2. Penal provisions concerning unlawful societies. The Committee previously noted that, pursuant to section 3 of Societies Act No. 6 of 1995, an unlawful society constitutes any society declared by the Minister to be unlawful, or any unregistered society which has been in existence for more than six months and has not made an application for registration, has been refused registration or for which registration has been refused. Section 5 of the Societies Act further sets out that the Minister may, when he considers it to be essential for the public interest, by order declare any society to be unlawful which he considers is being used for a prejudicial purpose, or incompatible with the maintenance of peace, order and good governance. Pursuant to section 6 of the Societies Act, any person who manages or assists in the management of any unlawful society shall be guilty of an offence and shall be liable to a fine or to imprisonment (involving compulsory labour) for a term of six months, or both. The Committee also noted that a draft was developed regarding the amendment of the Societies Act, and that this draft was shared with non-governmental organizations, whose comments were sent to the Ministry of Justice for further action.

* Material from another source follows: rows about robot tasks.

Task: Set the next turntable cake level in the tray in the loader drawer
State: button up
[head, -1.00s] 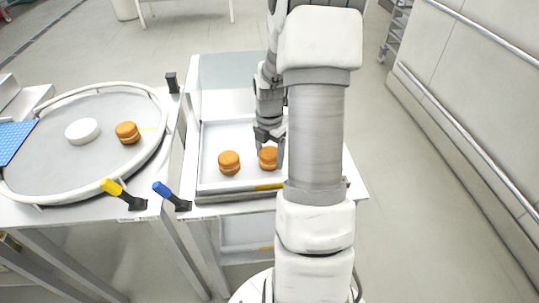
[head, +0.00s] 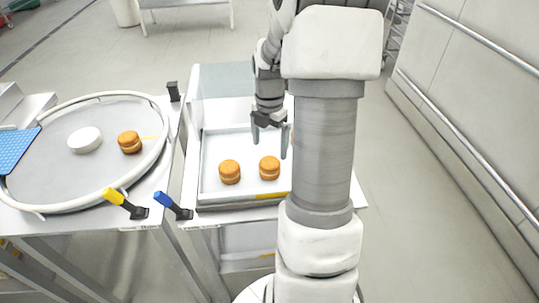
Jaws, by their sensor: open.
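My gripper (head: 269,146) is open and empty, fingers down, above the tray just behind the right cake. Another brown cake (head: 129,142) stands on the grey turntable (head: 95,175) at the left, beside a white round piece (head: 85,140).
A pale rail rings the turntable, and a blue perforated mat (head: 17,148) lies at its left edge. A yellow-handled lever (head: 114,196) and a blue-handled lever (head: 163,199) stick up at the front. A clear panel (head: 226,82) stands behind the tray.

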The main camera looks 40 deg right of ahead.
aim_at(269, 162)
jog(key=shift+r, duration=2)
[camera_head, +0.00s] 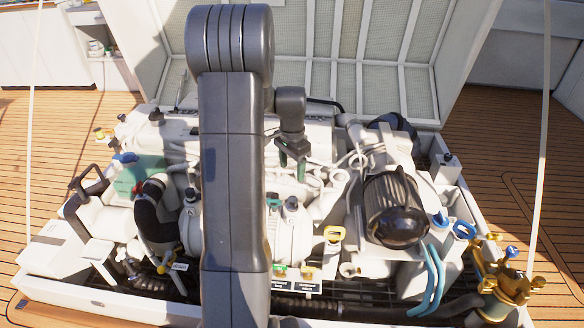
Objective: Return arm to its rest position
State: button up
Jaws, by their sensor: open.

The Committee once again notes the Government’s statement that no sentences of imprisonment have been imposed pursuant to section 6 of the Societies Act. The Government further indicates that the amendment procedure of the Society Act is still ongoing. The Committee firmly hopes that the Government will take the necessary measures to ensure that amendments to the Society Act, including amendments to section 6 of the Act, will be adopted soon. It requests the Government to provide a copy, once it has been amended. Pending such an amendment, it requests the Government to continue to provide information on the application in practice of section 6 of the Societies Act, particularly regarding any sentences of imprisonment that have been imposed pursuant to this Act.